Notizia del 19/02/2007
Caro Alec, se non hai distrutto questa lettera appena riconosciuta la mia grafia sulla busta, è segno che la curiosità è più forte dell'odio. O che il tuo odio ha bisogno di nuovo combustibile. Adesso impallidirai, stringerai le mascelle da lupo come fai sempre, sino a far scomparire le labbra, infine ti accanirai su queste righe per scoprire ciò che voglio da te, che cosa ho l'ardire di chiederti dopo sette anni di assoluto silenzio fra di noi.
Non è tanto la storia in se a essermi rimasta impressa di questo libro, storia di un matrimonio naufragato e di un figlio cresciuto senza regole, quanto l'ambiente in cui la stessa si svolge: i kibbutz israeliani degli anni '70 di cui spesso ho sentito parlare, ma di cui non avevo mai letto nulla.

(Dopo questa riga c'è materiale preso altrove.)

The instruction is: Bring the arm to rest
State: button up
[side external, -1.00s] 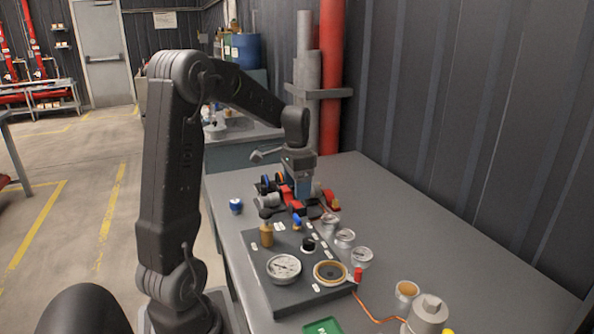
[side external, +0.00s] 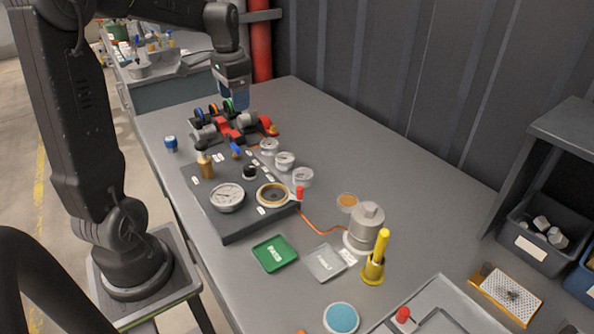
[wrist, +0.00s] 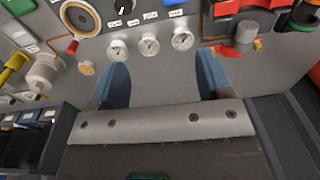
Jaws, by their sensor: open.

Il libro ha toni cupi ed è costruito come una raccolta epistolare: tutta la vicenda e la vita dei personaggi è narrata attraverso le lettere che si scambiano l'un l'altro e che parlano dei fallimenti, degli obiettivi raggiunti, di quelli mancati e di quelli cambiati strada facendo in un continuo districarsi di emozioni che non sono semplicemente mostrate, ma sono sbattute in faccia al destinatario della lettera e di conseguenza al lettore.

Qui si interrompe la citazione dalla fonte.